Sylvia Sieve Hendon, Presiding Judge.
(¶1} Defendant-appellant Kevin Lowe entered guilty pleas to two counts of receiving stolen property and two counts of misuse of credit cards. The trial court sentenced him to three years' community control and ordered him to "make restitution in the amount to be determined by the probation department."
(¶2} Lowe now appeals. In a single assignment of error, he argues that the trial court erred by failing to determine the amount of restitution at the time of sentencing and by delegating the determination of the amount of restitution to the probation department. We agree.
(¶3} A trial court imposing a felony sentence may impose a financial community-control sanction as part of the sentence. R.C. 2929.18(A). One such financial sanction is restitution to compensate the victim for economic loss suffered as a result of the offense. See State v. Danison, 105 Ohio St.3d 127, 2005-Ohio-781, 823 N.E.2d 444, ¶ 6; R.C. 2929.18(A)(1). Because it is part of the sentence, an order of restitution is a final order. Danison at ¶ 8.
(¶4} If the court imposes restitution at sentencing, the court must determine the amount of restitution at that time. R.C. 2929.18(A)(1); State v. Purnell, 171 Ohio App.3d 446, 2006-Ohio-6160, 871 N.E.2d 613, ¶ 9, (1st Dist.). The court may base the amount of restitution on a recommendation by the victim, the offender, a presentence-investigation report, estimates or receipts indicating the cost of repairing or replacing the property, and other information. State v. Lalain, __ Ohio St.3d__, 2013-Ohio-3093, __ N.E.2d__, at paragraph one of the syllabus; R.C. 2929.18(A)(1). But the amount of restitution ordered cannot be greater than the amount of economic loss suffered by the victim as a direct and proximate result of the offense. Id. If the offender, victim, or survivor disputes the amount of restitution, the trial court must hold a hearing. Lalain at paragraph two of the syllabus; Purnell at ¶ 8.
(¶5} In 2006, this court decided Purnell. In that case, the trial court had ordered, as part of the defendant's felony sentence, that he "make restitution in an amount to be determined by the probation department up to $7, 500.00." Two months later, over the defendant's objection, the court held a hearing and entered a new restitution order in an amount over $38, 000. We held as follows:
[T]he plain language of R.C. 2929.18(A)(1) establishes that if the trial court orders restitution at sentencing, it must determine the amount of restitution at that time. There is no statutory authority for the trial court to exercise continuing jurisdiction to modify the amount of a financial sanction. * * * The trial court retains authority to impose a more restrictive sanction only if the defendant violates the conditions of his community control.

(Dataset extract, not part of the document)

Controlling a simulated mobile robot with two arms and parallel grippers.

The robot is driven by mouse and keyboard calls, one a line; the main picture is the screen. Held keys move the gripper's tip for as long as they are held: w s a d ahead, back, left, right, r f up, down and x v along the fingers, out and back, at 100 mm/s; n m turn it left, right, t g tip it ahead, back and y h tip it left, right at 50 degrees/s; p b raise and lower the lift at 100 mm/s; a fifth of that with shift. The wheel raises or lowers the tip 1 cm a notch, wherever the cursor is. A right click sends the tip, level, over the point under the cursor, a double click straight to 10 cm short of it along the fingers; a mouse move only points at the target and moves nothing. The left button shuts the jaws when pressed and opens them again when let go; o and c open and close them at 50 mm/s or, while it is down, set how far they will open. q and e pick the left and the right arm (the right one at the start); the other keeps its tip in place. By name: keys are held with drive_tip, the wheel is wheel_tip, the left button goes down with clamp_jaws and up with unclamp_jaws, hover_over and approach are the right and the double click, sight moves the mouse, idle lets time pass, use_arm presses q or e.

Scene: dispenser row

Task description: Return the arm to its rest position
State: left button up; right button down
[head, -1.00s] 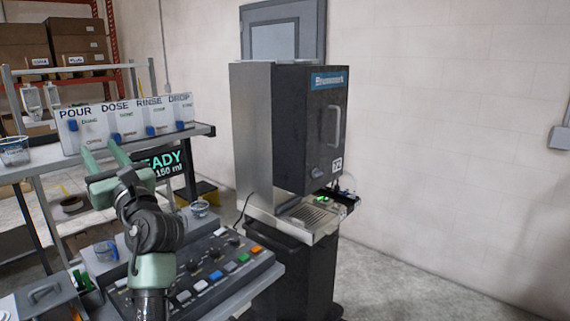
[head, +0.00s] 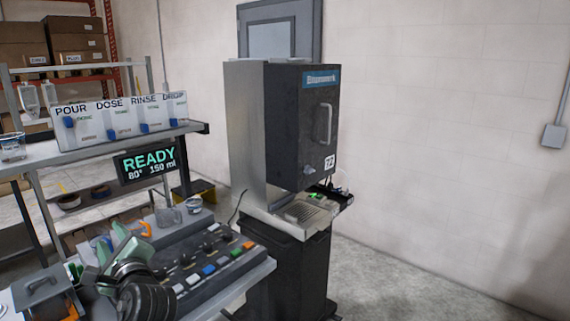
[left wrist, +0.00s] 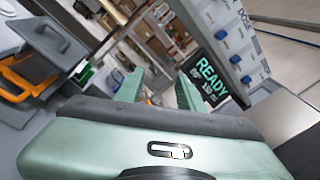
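My left arm (head: 146,296) is folded low at the bottom left of the head view, over the near side of the button console (head: 215,262). My left gripper (head: 112,241) points up and away, below the lever panel (head: 92,138) and clear of it. In the left wrist view the two green fingers of this gripper (left wrist: 158,88) stand apart with nothing between them. My right gripper is in neither view.
The lever panel has blue levers under POUR, DOSE, RINSE and DROP. A READY display (head: 149,164) hangs below it. A dark dispenser cabinet (head: 300,125) stands right of the console. A grey-lidded box (head: 45,291) sits at the lower left. Floor at right is clear.

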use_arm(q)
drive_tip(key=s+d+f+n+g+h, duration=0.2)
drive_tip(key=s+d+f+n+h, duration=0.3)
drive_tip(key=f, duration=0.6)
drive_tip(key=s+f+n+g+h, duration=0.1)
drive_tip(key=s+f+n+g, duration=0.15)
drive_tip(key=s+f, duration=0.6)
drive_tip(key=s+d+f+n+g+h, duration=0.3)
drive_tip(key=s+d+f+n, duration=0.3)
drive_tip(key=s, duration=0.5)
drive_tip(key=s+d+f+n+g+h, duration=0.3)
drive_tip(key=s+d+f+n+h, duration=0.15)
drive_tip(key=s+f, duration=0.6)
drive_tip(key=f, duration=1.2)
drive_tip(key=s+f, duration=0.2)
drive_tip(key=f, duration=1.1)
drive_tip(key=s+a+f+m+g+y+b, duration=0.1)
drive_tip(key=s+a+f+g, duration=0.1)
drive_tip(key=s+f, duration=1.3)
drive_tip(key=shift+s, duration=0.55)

Purnell at ¶ 9. Because the trial court had no statutory authority to increase the restitution amount imposed at sentencing, we reversed the order increasing the amount and reinstated the sentence limiting the restitution amount to $7, 500. Id. at ¶ 17.
(¶6} In 2007, this court decided State v. Wilson, 1st Dist. Hamilton No. C-061000, 2007-Ohio-6339. In that case, the trial court had ordered the defendant to pay restitution "in an amount to be determined by the probation department." Id. at ¶ 16. We held that the court erred by imposing an indeterminate amount of restitution because R.C. 2929.18(A)(1) required the court, not the probation department, to determine the amount of restitution at sentencing. Id. at ¶ 17. We vacated that part of the sentences ordering restitution and remanded the case to the trial court to impose a definite amount of restitution. Id.

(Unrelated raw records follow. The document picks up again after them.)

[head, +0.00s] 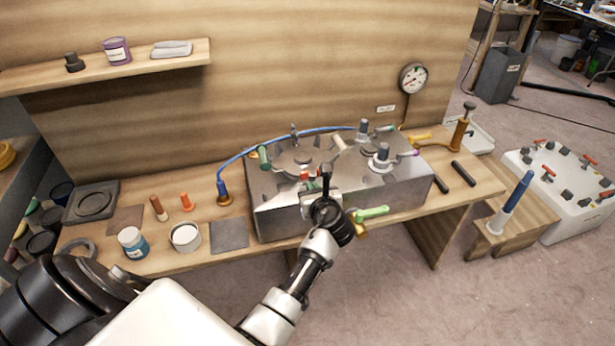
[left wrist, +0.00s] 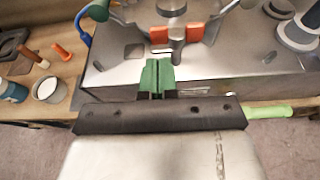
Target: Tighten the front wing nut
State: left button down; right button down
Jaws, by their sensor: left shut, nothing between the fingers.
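The front wing nut, with orange-red wings around a grey stud (left wrist: 177,34), sits at the front edge of the metal box's top in the left wrist view. Its red wings (head: 304,176) show partly behind my gripper in the head view. My left gripper (left wrist: 158,78) has green fingertips, which are shut together and empty. They lie just in front of the wing nut and a little left of it, apparently not touching. In the head view my left gripper (head: 314,192) is over the box's front edge, and its fingertips are hard to make out.
The metal box (head: 285,217) carries several fittings and a green handle (head: 373,212) at its front. A blue hose (head: 258,144) arches over its back left. A white cup (head: 186,237), a blue jar (head: 132,243) and a grey pad (head: 229,235) stand on the bench to the left.

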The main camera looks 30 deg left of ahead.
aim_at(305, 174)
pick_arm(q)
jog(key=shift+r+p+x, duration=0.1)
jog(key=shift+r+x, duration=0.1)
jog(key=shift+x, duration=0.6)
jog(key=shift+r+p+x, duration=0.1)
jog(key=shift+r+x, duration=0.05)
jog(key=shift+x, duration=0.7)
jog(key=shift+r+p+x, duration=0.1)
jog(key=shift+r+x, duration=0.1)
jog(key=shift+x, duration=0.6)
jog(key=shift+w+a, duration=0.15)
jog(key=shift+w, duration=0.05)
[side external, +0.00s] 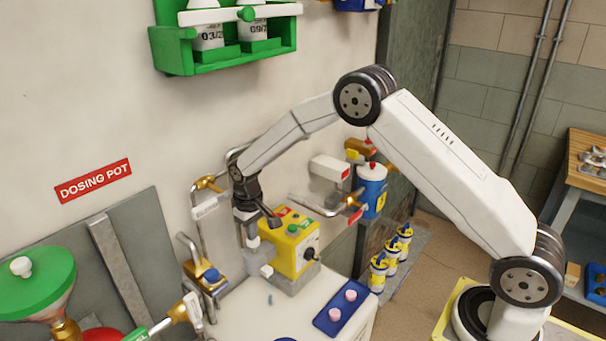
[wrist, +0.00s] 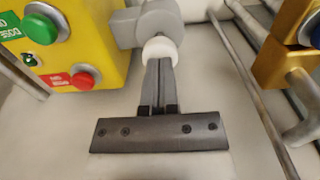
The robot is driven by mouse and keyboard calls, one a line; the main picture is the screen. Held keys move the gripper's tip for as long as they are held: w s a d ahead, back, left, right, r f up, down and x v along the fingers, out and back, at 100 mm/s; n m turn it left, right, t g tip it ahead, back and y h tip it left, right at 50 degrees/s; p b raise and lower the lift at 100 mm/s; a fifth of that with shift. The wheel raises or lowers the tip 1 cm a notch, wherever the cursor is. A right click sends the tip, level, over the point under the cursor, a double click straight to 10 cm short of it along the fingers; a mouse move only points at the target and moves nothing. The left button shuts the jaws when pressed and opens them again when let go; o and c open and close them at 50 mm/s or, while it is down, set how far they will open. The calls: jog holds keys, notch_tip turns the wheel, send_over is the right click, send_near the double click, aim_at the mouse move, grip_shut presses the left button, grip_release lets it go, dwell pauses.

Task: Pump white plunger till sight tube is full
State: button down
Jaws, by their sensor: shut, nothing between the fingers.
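The white plunger (wrist: 160,50) is a round white knob on a grey pump body (wrist: 150,22) in the wrist view. My gripper (wrist: 160,66) is shut, with its fingertips together at the near side of the knob. The tips overlap the knob's edge in the picture; I cannot tell whether they touch it. In the side view my gripper (side external: 251,232) points down beside the yellow control box, and my wrist partly hides the pump area. I cannot pick out the sight tube or its level with certainty.
The yellow box (side external: 293,246) with green and red buttons stands close beside my gripper. A brass valve with a blue cap (side external: 211,274) and metal pipes (wrist: 255,85) are on the other side. A blue tray (side external: 341,312) with pink pieces lies on the white bench top.

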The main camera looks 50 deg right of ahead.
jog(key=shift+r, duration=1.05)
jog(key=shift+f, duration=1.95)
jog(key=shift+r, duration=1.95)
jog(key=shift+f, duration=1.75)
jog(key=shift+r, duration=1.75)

(¶7} In the case before us, as in Purnell and Wilson, the trial court ordered restitution as part of a felony sentence, but ordered the amount of restitution to be determined by the probation department. And, as in those cases, nothing in the trial court's sentencing entry indicated that the court was continuing the case for a determination of the amount of restitution.
(¶8} We distinguish this case from our 1980 decision in In re Holmes, wherein a juvenile court referee had found a child to be delinquent by reason of criminal damaging and had recommended restitution and several days of work detail. In re Holmes, 70 Ohio App.2d 75, 434 N.E.2d 747 (1st Dist. 1980). After a hearing on the child's objections to the referee's report, the juvenile court overruled the objections and stated that it would defer an evidentiary hearing on the amount of restitution. The child challenged on appeal that part of the juvenile court order that appeared to order restitution. We held that the juvenile court's order was not a final appealable order under R.C. 2505.02 because the order did not determine an amount of restitution. Id. at 77. In addition, it was clear from the record that the court had contemplated further proceedings. See id. at 76. By contrast, the sentencing entry in this case contained no suggestion ...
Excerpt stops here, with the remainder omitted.